Haydn
String Quartet in E flat, Op.64/6
Zemlinsky
String Quartet No.4, Op.25
Mendelssohn
String Quartet in A minor, Op.13/2
Doric Quartet
[Alex Redington & Dafydd Williams (violins), Chris Brown (viola) & John Myerscough (cello)]
Reviewed by: Richard Whitehouse
Reviewed: 12 January, 2004
Venue: Wigmore Hall, London
As a rounding-off of the Park Lane Group’s week devoted to young artists, the Doric Quartet – who made such a strong impression at the series in 2002 – gave a PLG-sponsored recital at the Wigmore Hall. The highlight two years ago was an impressive rendition of Alexander Zemlinsky’s Third Quartet, and it was pleasing to see this followed up tonight with his fourth and last quartet.
Composed early in 1936, as a tribute to the late Alban Berg, the Fourth Quartet makes pointed reference to Berg’s Lyric Suite in its six-movement format – though with a slightly more orthodox arrangement of movements in three ’slow-fast’ pairs. The Doric slightly underplayed the gravity of the opening Präludium, but conveyed the Bartókian acerbity of the ensuing Burleske. Conversely, the ensemble brought out the ’in memoriam’ quality of the Adagietto, while minimising the lighter (though never carefree) mood of its companion Intermezzo. The concentrated follow-through of the Theme and Variations was finely delineated, however, with the Doric keeping enough in reserve for a trenchant dispatch of the Finale’s double fugue – closing the quartet in a mood of grim acceptance.
A work that, like Zemlinsky’s other quartets, has gradually entered the repertoire, it confirms the composer as a natural in a medium then dominated by Bartók and Schoenberg. Hopefully the Doric will move on to the expansive Second Quartet and, should a recorded cycle be contemplated, there is a ’pre-First’ quartet in E minor – published but still awaiting its first outing on disc.

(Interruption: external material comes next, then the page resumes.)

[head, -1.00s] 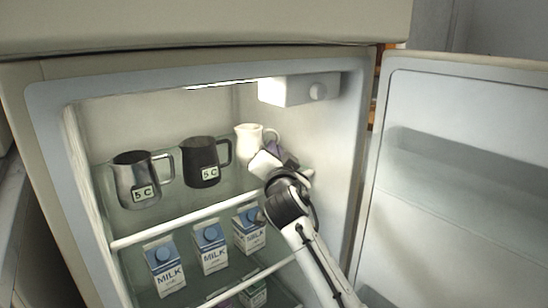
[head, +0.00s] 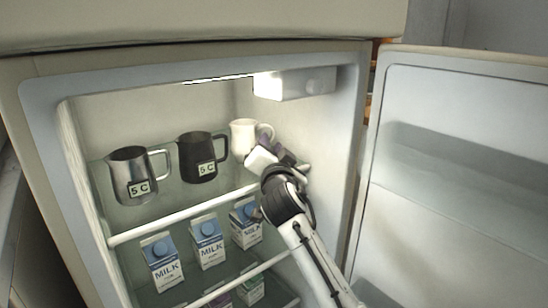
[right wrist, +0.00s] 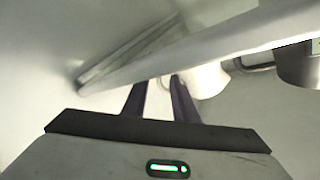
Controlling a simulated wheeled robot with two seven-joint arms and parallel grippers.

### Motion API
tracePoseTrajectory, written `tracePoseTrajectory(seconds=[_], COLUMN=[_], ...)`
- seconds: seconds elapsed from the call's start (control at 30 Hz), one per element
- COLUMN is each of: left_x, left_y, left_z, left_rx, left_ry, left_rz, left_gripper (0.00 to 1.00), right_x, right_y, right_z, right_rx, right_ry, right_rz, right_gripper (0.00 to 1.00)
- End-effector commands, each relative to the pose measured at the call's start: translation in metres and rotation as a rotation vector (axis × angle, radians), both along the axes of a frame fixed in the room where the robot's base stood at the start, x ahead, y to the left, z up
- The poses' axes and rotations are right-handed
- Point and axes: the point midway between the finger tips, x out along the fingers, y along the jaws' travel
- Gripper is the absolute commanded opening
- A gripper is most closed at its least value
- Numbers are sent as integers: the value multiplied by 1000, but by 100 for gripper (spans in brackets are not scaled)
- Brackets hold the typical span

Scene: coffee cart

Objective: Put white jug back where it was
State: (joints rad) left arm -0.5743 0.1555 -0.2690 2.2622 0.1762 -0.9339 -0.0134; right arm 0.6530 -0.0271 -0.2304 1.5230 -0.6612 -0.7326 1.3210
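The white jug (head: 243,136) is upright at the back right of the upper fridge shelf, its handle on its right side. My right gripper (head: 268,149) is close in front of the jug and its handle, hiding the jug's lower right part. In the right wrist view the white jug (right wrist: 207,82) is just right of my right gripper's dark fingers (right wrist: 160,90). The fingers are a small gap apart, with something bright white between them; I cannot tell whether they grip the handle. My left gripper is not in view.
A black jug (head: 197,163) and a steel jug (head: 130,183), both labelled 5 C, stand to the left on the glass shelf. The shelf's white front edge (head: 180,216) is below. Milk cartons (head: 208,243) stand underneath. The fridge door (head: 470,150) is open at right.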

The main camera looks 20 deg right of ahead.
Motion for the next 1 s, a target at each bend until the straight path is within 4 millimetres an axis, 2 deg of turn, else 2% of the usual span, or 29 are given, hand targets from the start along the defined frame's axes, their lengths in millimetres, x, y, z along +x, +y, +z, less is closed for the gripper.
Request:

Established six years ago, and with an average age of only 22, the Doric impresses with its fullness of tone and scrupulous attention to dynamics and balance. The performance of the Haydn E flat quartet which opened proceedings captured the music’s relaxed wit and, in the Andante, a keen pathos. Intonation was not always flawless, but a sense of poise and refined eloquence – essential in the composer’s quartets of the 1780s – was always in evidence.
After the interval, the ensemble gave a performance of Mendelssohn’s A minor quartet which was second to none. The teenage composer’s grafting of formal precepts derived from Beethoven’s late quartets onto the customary four movements can seem self-consciously impressive: Mendelssohn, as it were, drawing on the example of his mentor rather than his experience. Yet the intensity with which the Doric approached the Allegro vivace left no doubt as to its identification with the music’s aspirations; similarly, the slow movement’s alternation of repose and agitation (had Mendelssohn come across any of Schubert’s recent chamber works?), and the whimsical contrasts of the Intermezzo. The operatic immediacy of the finale did not undermine the stealthy progression back to the chorale that ends the movement, and frames the quartet as a whole, in serene acceptance.
Impressive quartet-playing judged by any standards, then, and a striking indication of the potential for music-making at the highest level that the Doric Quartet now has within its grasp.